What we can see from the graph is that, ecosystems in their infancy ($AVAX around index 200) has tremendous MC compared to their TVL, but they do decline in MC/TVL metrics as they mature.

Summary statistics

If we scan the summary statistics, most of L1 chains have the median MC/TVL ratio of <10, but there are few projects showcasing tremendous ratio of >10000. $ADA and $DOT are ranked #6 and #11 respectively in CMC, but they are often accused of offering not that many services(at least for now) thus we expect them to be overvalued by MC/TVL metrics.

MC/TVL, 10 day moving average (NOT in a log scale)

The above graph shows 10d MA MC/TVL ratio, and we scaled the y axis to (0, 20) to crowd out outliers. Except for few projects ($ADA 6000, $ALGO 58, $DOT 15000, $EOS 34, $NEAR 66), all L1 chains successfully managed to bring MC/TVL ratio down to <5 even if they started off from >80000000 ($AVAX).

It seems there are some evidences of convergence between TVL and MC. So, would a relatively undervalued $FTM (MC/TVL @ 0.7) catch up on a relatively overvalued $SOL (MC/TVL @ 4.5)? Let’s take a closer look.

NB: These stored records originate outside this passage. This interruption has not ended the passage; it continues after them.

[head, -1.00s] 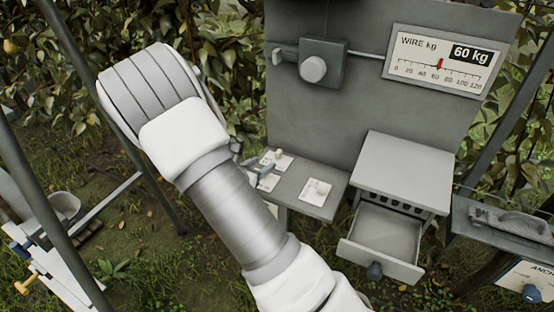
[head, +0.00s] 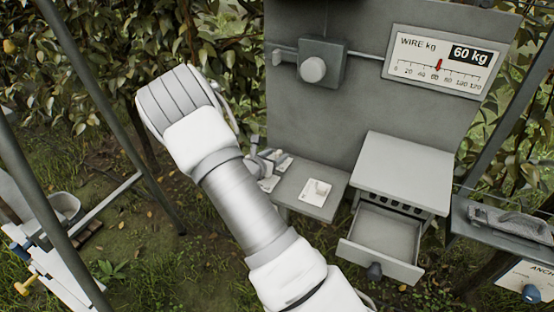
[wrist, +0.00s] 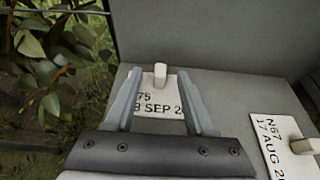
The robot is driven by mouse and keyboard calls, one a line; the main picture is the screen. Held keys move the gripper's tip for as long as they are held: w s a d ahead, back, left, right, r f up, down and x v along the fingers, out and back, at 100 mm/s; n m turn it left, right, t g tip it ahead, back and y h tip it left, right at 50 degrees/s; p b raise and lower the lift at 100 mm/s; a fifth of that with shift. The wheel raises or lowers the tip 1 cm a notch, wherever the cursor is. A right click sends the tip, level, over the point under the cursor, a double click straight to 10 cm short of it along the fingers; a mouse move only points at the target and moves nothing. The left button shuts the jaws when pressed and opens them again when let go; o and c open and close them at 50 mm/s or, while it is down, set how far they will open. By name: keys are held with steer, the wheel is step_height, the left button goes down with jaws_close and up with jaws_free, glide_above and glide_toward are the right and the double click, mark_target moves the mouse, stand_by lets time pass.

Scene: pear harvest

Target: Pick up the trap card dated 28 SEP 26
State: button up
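In the wrist view, a white card (wrist: 158,103) lies on the grey shelf with a pale upright tab (wrist: 160,74) at its far edge. Its readable print is "8 SEP 2"; the ends of the line are hidden by my fingers. My gripper (wrist: 160,84) is open, with one finger on each side of this card and its tab, and nothing held. A second card (wrist: 278,140) to the right reads "N67 17 AUG". In the head view, my gripper (head: 262,162) is over the left end of the shelf, partly covering the cards there.
Another card (head: 317,191) lies clear on the grey shelf (head: 325,212). A grey cabinet (head: 405,170) with an open, empty drawer (head: 385,232) stands right of it. An upright grey panel (head: 330,115) with a wire gauge (head: 440,62) rises behind. Leaves (wrist: 55,50) show left of the shelf.

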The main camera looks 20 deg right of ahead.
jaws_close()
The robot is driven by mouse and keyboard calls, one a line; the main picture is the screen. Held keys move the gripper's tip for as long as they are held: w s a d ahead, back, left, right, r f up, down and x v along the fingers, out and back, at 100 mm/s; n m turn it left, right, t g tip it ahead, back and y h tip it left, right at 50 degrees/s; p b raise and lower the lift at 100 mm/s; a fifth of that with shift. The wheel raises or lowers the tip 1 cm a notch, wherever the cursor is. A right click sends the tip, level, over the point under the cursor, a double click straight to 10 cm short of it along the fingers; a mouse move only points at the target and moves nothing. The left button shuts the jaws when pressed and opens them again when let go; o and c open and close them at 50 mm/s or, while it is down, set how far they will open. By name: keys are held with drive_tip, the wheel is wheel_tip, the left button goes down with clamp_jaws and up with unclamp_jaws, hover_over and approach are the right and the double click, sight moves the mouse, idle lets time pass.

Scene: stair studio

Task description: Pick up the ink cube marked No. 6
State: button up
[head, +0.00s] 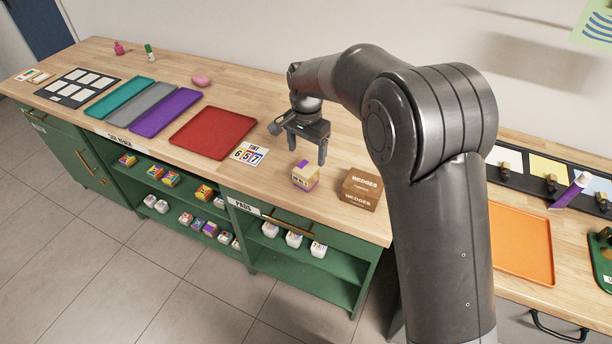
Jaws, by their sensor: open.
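A small cube (305,179) with purple, white and tan on it sits on the wooden counter, left of a brown box. Its marking is too small to read, so I cannot tell if it is No. 6. My gripper (298,144) is open and empty, fingers pointing down, above the counter just behind and above this cube. More small coloured cubes (171,179) stand on the green cabinet's shelves below; their numbers are also unreadable. A card (249,154) reading "TINT 6 5 7" lies on the counter left of the cube.
A brown box (361,189) marked "WEDGES" stands close right of the cube. Red (212,132), purple (165,113), grey and teal trays lie to the left. White jars (293,239) stand on a lower shelf. An orange tray (521,243) is at right, beyond my arm.

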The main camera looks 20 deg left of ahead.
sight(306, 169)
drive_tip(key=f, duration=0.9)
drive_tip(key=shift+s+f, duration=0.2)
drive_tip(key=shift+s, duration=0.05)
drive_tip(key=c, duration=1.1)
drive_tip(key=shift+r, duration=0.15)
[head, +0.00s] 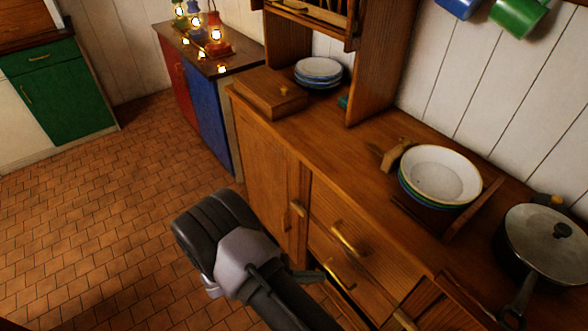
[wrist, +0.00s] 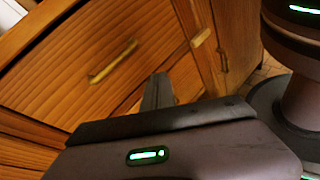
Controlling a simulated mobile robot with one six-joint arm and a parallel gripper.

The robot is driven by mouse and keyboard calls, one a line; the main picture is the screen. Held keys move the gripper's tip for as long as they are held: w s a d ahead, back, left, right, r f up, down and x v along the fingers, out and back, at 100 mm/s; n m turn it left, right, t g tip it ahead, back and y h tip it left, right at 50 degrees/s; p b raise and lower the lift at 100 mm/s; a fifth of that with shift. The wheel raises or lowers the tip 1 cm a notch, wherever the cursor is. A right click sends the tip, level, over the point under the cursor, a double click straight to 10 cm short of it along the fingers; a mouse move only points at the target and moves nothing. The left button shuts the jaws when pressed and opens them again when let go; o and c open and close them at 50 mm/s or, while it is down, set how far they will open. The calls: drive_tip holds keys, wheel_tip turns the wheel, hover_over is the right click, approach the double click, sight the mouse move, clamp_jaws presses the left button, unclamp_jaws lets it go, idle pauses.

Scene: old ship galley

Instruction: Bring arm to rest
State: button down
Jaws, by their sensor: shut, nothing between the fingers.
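My gripper (wrist: 158,92) shows in the wrist view as a dark finger shape at the centre, shut and empty. It is in front of the wooden drawer fronts and appears apart from them. In the head view my arm (head: 235,250) is folded low in front of the wooden dresser (head: 255,155). It hides part of the floor and the dresser's lower front. The gripper's fingertips are hard to make out in the head view.
Drawers with brass handles (head: 348,240) are close to my arm. On the dresser top are stacked bowls (head: 440,175), a lidded pan (head: 550,240), plates (head: 319,70) and a wooden box (head: 268,92). Lit lanterns (head: 215,35) stand beyond. Open tiled floor (head: 90,220) lies left.

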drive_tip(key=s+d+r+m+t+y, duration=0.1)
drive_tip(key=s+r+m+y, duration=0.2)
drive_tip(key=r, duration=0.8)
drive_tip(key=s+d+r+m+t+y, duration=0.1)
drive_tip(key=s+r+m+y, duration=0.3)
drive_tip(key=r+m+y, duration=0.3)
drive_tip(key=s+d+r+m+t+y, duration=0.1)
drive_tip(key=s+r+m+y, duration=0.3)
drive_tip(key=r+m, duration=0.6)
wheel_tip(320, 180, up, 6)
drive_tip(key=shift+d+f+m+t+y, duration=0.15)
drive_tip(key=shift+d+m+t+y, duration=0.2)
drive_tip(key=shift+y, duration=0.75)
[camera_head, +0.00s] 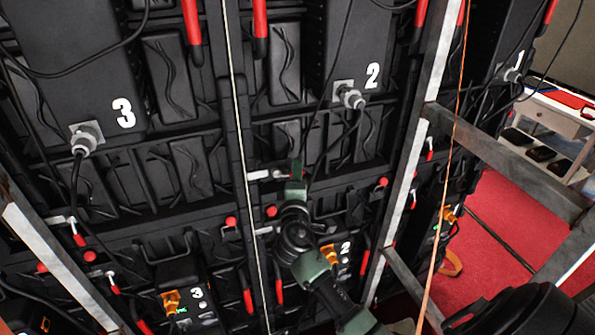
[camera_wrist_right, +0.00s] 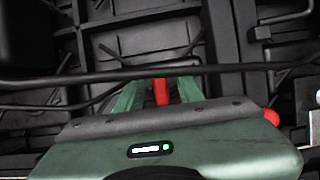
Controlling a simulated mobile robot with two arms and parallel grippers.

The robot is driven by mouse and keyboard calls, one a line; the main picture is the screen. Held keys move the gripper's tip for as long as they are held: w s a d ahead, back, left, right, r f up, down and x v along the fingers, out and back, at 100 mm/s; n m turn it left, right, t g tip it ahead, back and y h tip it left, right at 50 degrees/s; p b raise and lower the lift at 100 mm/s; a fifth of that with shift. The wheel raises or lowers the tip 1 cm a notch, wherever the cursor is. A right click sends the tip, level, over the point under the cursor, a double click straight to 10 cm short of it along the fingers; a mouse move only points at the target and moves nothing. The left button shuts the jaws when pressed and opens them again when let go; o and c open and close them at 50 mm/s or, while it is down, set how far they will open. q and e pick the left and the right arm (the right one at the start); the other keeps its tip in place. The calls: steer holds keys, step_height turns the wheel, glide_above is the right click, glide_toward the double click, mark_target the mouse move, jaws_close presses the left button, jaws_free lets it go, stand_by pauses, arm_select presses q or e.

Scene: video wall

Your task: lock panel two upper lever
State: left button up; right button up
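The upper panel marked 2 (camera_head: 372,76) is black with a grey cable connector. Left of and below that number, a silver latch piece (camera_head: 260,175) shows on the panel wall beside my right gripper (camera_head: 296,175). In the right wrist view, a red lever handle (camera_wrist_right: 161,91) stands between the green fingers of my right gripper (camera_wrist_right: 160,94). Gaps show on both sides of the handle, so the gripper is open around it. In the head view the gripper mostly hides this handle. My left gripper is in neither view.
A black cable (camera_wrist_right: 110,79) crosses in front of the handle in the wrist view. A metal frame post (camera_head: 412,150) stands right of my arm, and a thin pale line (camera_head: 240,120) hangs to its left. Red floor (camera_head: 505,215) is open at the right.

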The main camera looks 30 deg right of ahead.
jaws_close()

10d MA MC/TVL for last 200 days (NOT in a log scale)

Although the majority of chains are clustered around ~2.5, each chain seems to just fluctuate around its median value once it reaches a stable zone. Maybe 540 days was simply to short to price in all the “fundamental values.”

So far, what we can tell from the data is that 1) absurdly high MC/TVL does get adjusted 2) most chains have MC/TVL ~2.5. As for undervalued chains retracing back to 2.5, we cannot conclude.

MC/TX Ratio

10d MA MC/Daily TX, in a log scale

For daily TX, the converging trend is less evident. But we can at least witness that except for $ETH, all chains are clustered at the bottom.

10d MA MC/Daily TX, NOT in a log scale

Now $ETH somehow skyrocketed above 180000, as its daily transaction increase did not catch up with its price appreciation. All other chains have MC/TX ratio of <75000, but still there are large discrepancies in value. $BNB, $MATIC, $FTM has MC/TX ratio of <15000, $AVAX has 30000, $LUNA is at 50000.

We are short of data to conclude anything on MC/TX ratio; but if we outstretch a bit, maybe we can say that an MC/TX ratio of >100K might imply a slight overvaluation.

I wished to see the same graph for $SOL as well, but as SolScan does not have the statistics feature yet, we will revisit the graph once again when other chains have made their statistics available.

Limitations

The limitations of this study are 1) short time frame 2) no adjustment for L1-specific attributes (idiosyncratic Chain features) 3) no implication for causation.

Perhaps if we were to look at a longer time frame, such as 3 to 5 years, maybe we should look all MC/TVL ratio converging to one golden ratio. Perhaps L1-specific attributes hampers the convergence, so we might not observe any convergence at all. Instead, each chain might have its own “steady state” at different levels. Perhaps all this was just a coincidence, and actually TVL~MC might have no relationship at all.

But to have a some sort of framework, though unreliable, is a good way to have conviction and to make investment decisions.

Conclusion

The bottom line is that, the valuation metrics we currently use in CT might be able to cherry-pick extremely overvalued projects(OR projects that have a tremendous expectation from investors), but we would not be able to tell whether an undervalued project would finally find its proper value or not.

If you still wish to use the MC/TVL as your core valuation metric, 2.5 should be the magic number for you to decide whether the project is undervalued. For other metrics, such as daily TX, unique addresses, or active addresses, factors unique to each protocol seem to play an important role in deciding the ratio, so although the daily TX growth and the MC growth be correlated, we cannot say that two different protocols would converge in MC/TX metrics.